▶ SET TASK
Gather every line holding the string "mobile".

##########

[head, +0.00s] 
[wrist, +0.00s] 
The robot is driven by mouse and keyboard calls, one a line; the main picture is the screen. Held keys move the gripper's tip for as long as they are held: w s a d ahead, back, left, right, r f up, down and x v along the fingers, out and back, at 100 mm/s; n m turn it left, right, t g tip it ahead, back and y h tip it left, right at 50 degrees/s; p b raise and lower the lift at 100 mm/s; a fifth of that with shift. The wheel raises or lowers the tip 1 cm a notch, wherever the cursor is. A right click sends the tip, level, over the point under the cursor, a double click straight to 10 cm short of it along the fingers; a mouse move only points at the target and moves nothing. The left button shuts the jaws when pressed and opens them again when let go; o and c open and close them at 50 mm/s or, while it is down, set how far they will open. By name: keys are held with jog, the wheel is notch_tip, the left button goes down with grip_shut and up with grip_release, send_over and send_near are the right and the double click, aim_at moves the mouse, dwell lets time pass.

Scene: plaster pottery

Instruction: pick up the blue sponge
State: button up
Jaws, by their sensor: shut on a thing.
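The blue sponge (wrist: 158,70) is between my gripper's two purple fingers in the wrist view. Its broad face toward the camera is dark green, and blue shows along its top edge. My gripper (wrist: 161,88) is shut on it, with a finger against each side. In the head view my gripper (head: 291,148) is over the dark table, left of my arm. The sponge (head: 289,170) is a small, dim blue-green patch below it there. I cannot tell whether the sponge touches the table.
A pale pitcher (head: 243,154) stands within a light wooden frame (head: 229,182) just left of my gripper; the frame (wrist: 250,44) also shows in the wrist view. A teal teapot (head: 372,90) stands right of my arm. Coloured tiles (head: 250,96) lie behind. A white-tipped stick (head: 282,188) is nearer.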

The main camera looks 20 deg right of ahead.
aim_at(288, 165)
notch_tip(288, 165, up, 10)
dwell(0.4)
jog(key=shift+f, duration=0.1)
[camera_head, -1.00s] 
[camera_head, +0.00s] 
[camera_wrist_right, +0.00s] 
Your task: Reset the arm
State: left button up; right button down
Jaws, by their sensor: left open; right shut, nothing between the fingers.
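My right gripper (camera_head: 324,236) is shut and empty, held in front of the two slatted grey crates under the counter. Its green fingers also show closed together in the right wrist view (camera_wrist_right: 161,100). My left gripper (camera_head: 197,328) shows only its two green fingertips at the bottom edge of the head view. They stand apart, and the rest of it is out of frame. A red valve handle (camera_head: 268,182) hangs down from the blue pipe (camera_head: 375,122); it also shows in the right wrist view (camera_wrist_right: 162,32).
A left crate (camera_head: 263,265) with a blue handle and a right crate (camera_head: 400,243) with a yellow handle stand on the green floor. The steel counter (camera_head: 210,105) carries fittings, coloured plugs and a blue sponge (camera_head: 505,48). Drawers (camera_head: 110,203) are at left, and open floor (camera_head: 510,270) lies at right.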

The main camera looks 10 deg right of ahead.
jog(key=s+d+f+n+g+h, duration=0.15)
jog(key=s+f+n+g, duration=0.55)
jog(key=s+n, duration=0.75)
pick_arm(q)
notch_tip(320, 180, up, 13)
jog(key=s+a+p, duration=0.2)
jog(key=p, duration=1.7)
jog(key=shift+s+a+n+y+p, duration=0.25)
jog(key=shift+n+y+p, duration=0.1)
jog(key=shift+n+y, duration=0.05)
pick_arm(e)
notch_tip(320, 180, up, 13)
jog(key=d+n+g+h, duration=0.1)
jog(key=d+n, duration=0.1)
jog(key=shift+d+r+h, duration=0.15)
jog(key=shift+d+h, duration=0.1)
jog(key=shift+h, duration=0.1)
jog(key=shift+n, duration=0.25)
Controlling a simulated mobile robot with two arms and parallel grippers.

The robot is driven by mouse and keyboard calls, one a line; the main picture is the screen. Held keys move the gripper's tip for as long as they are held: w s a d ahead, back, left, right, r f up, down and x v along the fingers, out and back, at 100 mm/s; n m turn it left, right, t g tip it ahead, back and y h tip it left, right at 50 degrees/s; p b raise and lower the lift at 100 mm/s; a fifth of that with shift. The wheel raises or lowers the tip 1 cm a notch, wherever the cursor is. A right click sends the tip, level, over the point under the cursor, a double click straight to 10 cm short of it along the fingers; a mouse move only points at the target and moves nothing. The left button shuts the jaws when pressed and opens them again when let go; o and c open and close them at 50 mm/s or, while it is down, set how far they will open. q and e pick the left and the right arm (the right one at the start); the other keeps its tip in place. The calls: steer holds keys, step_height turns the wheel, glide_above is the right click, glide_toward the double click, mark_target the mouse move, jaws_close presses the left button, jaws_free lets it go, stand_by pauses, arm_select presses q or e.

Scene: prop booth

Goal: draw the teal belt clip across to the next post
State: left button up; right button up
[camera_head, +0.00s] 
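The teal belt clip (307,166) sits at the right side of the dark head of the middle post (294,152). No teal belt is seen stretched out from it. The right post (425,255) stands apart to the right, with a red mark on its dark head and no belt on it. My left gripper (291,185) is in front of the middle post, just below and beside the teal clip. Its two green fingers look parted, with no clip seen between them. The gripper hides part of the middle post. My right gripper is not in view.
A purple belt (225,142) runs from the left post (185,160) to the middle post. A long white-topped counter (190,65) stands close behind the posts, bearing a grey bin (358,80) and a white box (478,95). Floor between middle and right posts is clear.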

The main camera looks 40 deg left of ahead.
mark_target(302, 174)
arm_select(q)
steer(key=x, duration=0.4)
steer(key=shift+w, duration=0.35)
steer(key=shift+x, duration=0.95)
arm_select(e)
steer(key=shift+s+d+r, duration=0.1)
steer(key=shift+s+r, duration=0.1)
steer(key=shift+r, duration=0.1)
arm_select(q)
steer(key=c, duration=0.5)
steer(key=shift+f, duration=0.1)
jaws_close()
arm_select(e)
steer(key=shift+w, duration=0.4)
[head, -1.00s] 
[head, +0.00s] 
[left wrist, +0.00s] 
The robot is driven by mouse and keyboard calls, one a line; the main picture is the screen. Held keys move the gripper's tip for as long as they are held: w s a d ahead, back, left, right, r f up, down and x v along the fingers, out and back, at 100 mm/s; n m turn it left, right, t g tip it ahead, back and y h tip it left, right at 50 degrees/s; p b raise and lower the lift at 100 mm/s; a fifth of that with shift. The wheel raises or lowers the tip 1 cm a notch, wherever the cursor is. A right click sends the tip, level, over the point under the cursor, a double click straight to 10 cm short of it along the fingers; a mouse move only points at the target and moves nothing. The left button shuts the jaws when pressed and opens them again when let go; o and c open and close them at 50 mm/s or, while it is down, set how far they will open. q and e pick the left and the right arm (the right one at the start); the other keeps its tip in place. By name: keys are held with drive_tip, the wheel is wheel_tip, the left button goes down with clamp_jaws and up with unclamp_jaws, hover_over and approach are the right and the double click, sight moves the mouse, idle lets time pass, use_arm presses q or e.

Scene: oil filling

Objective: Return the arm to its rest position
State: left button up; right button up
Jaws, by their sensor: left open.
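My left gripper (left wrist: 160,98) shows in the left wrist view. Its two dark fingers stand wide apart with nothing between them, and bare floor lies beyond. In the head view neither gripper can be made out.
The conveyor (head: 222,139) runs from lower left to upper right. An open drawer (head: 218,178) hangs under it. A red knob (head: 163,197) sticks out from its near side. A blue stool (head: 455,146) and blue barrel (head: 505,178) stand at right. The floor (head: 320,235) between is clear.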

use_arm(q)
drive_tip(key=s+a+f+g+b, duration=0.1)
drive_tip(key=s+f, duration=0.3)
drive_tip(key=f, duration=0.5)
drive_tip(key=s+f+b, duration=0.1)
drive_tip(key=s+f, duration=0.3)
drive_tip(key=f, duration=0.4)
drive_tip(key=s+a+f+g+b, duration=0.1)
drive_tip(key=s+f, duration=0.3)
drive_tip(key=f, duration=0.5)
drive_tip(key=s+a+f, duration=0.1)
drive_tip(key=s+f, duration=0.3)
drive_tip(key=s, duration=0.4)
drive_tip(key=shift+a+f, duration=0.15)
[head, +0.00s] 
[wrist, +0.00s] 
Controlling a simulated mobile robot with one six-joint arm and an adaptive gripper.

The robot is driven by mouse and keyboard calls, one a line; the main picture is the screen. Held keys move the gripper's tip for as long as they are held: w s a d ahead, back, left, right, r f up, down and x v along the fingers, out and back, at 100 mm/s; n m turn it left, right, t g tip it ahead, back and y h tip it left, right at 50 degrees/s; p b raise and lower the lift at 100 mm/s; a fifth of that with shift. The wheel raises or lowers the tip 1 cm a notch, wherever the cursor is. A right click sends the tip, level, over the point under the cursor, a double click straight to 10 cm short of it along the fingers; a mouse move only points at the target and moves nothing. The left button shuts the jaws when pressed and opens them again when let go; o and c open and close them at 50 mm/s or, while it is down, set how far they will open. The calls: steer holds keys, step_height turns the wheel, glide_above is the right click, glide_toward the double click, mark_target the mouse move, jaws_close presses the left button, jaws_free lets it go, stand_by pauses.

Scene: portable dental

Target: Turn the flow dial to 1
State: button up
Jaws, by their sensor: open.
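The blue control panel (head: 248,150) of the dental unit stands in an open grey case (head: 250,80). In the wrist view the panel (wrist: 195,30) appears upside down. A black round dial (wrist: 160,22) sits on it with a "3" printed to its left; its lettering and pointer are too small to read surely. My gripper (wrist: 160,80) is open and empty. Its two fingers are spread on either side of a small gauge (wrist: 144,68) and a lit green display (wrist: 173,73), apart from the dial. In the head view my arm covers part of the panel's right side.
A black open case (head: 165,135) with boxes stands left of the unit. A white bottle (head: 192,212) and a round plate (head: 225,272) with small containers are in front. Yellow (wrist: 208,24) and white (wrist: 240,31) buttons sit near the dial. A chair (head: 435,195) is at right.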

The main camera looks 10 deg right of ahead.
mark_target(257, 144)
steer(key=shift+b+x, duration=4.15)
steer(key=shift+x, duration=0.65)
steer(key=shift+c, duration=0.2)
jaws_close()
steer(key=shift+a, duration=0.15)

##########

▶ ANSWER FOR THE TASK
Controlling a simulated mobile robot with two arms and parallel grippers.
Controlling a simulated mobile robot with one six-joint arm and an adaptive gripper.

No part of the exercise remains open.